La Finlande et la Suède avancent sur le traitement des déchets
En Suède et en Finlande, c'est la question de la gestion des déchets nucléaires qui préoccupe les autorités. Cela fait des décennies que les ingénieurs planchent sur la possibilité d’enterrer ces déchets à une très grande profondeur, pour une très longue durée. Et ces deux pays sont les premiers à s’engager concrètement dans cette voie. Ils estiment que la technologie est maintenant sûre.
En Suède, le gouvernement a donné officiellement son feu vert à cette solution fin janvier. Les déchets vont être scellés dans des conteneurs de cuivre, descendus à 500 mètres sous terre et entreposés dans des galeries de granit, elles-mêmes remplies d’argile. Le site a déjà été choisi, et les premiers conteneurs vont arriver en 2030. En Finlande on a opté pour la même solution, mais c’est un peu l’inverse du calendrier suédois : les galeries sont déjà creusées, il ne manque plus que l’autorisation administrative et politique.

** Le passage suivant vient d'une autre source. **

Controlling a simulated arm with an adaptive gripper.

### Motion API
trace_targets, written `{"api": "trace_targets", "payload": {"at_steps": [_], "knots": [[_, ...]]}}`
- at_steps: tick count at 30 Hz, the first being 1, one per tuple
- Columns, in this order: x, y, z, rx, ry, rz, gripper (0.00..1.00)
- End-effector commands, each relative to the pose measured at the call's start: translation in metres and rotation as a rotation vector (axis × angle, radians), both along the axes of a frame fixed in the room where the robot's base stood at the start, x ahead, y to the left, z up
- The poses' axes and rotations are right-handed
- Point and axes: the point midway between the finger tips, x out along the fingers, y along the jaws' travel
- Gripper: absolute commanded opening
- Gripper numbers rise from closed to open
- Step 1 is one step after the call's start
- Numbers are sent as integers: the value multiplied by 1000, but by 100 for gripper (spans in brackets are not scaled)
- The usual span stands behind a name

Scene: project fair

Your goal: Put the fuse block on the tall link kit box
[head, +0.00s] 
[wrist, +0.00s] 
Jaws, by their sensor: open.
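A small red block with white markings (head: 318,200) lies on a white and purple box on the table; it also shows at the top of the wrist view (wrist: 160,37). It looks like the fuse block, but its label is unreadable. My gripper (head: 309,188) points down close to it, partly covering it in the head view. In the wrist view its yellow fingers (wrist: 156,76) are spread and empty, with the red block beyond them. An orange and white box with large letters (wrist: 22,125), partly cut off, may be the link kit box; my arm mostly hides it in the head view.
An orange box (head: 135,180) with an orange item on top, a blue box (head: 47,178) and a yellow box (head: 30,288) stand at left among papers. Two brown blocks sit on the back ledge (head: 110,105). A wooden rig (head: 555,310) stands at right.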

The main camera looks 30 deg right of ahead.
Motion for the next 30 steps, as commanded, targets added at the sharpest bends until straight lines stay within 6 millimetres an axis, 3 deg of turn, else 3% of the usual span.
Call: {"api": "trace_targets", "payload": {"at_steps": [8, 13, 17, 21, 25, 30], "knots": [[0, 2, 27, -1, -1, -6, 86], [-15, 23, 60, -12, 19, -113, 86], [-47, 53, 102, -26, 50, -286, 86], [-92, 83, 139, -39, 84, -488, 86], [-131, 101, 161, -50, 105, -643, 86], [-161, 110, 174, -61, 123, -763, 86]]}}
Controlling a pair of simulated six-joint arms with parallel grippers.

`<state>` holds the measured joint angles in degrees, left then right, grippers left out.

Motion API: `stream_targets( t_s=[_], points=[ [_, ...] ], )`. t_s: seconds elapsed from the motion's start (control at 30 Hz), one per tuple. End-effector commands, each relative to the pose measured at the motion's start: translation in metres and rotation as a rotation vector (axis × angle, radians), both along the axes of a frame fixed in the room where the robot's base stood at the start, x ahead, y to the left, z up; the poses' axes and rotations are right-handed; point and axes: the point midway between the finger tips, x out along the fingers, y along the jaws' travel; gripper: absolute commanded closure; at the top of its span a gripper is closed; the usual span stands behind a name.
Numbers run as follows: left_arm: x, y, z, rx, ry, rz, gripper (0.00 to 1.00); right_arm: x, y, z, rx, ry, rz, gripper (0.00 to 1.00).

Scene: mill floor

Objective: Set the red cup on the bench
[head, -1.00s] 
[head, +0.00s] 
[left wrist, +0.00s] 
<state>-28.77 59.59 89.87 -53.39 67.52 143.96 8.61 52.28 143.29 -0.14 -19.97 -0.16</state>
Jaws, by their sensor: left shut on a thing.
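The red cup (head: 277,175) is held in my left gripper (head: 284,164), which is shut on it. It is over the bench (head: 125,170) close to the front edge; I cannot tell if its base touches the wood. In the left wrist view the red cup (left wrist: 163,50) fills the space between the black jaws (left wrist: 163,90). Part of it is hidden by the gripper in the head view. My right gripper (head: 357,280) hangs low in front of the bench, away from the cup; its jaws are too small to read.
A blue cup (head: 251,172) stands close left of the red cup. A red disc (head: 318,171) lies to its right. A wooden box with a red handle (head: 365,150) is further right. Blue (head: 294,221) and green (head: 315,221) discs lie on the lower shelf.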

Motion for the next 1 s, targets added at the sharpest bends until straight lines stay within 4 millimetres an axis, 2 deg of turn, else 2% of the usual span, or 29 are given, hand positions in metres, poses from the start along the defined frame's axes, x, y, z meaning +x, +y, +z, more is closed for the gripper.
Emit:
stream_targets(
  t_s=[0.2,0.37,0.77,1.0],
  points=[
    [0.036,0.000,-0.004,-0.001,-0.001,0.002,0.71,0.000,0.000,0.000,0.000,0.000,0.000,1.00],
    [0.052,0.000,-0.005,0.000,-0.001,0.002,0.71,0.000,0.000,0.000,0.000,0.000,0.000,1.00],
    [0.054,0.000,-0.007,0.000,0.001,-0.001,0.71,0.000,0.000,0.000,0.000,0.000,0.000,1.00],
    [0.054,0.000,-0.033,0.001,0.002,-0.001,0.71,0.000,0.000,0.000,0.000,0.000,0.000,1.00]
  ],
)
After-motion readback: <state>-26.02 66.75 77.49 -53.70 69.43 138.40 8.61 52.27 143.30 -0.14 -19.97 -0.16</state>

The Swedish Government approves SKB’s final repository system https://t.co/VAdE2kmk4M
— SKB (@SKB_nyheter) January 27, 2022
Ces décisions vont conforter le rôle de l’industrie nucléaire dans les deux pays. Avec l'atome, ils misent sur la production d’énergie non carbonée. Et le fait de pouvoir se débarrasser, sur leur propre territoire, de ces déchets ouvre des perspectives. La Suède a six réacteurs en fonctionnement, mais il est légalement possible d’en ouvrir quatre autres. La Finlande de son côté a déjà franchi le pas en raccordant en mars dernier un tout nouvel EPR - ce nouveau réacteur de technologie française – qui va fournir à terme 14% de l’électricité du pays. C’est aussi le premier réacteur nucléaire à être inauguré en Europe, depuis 15 ans.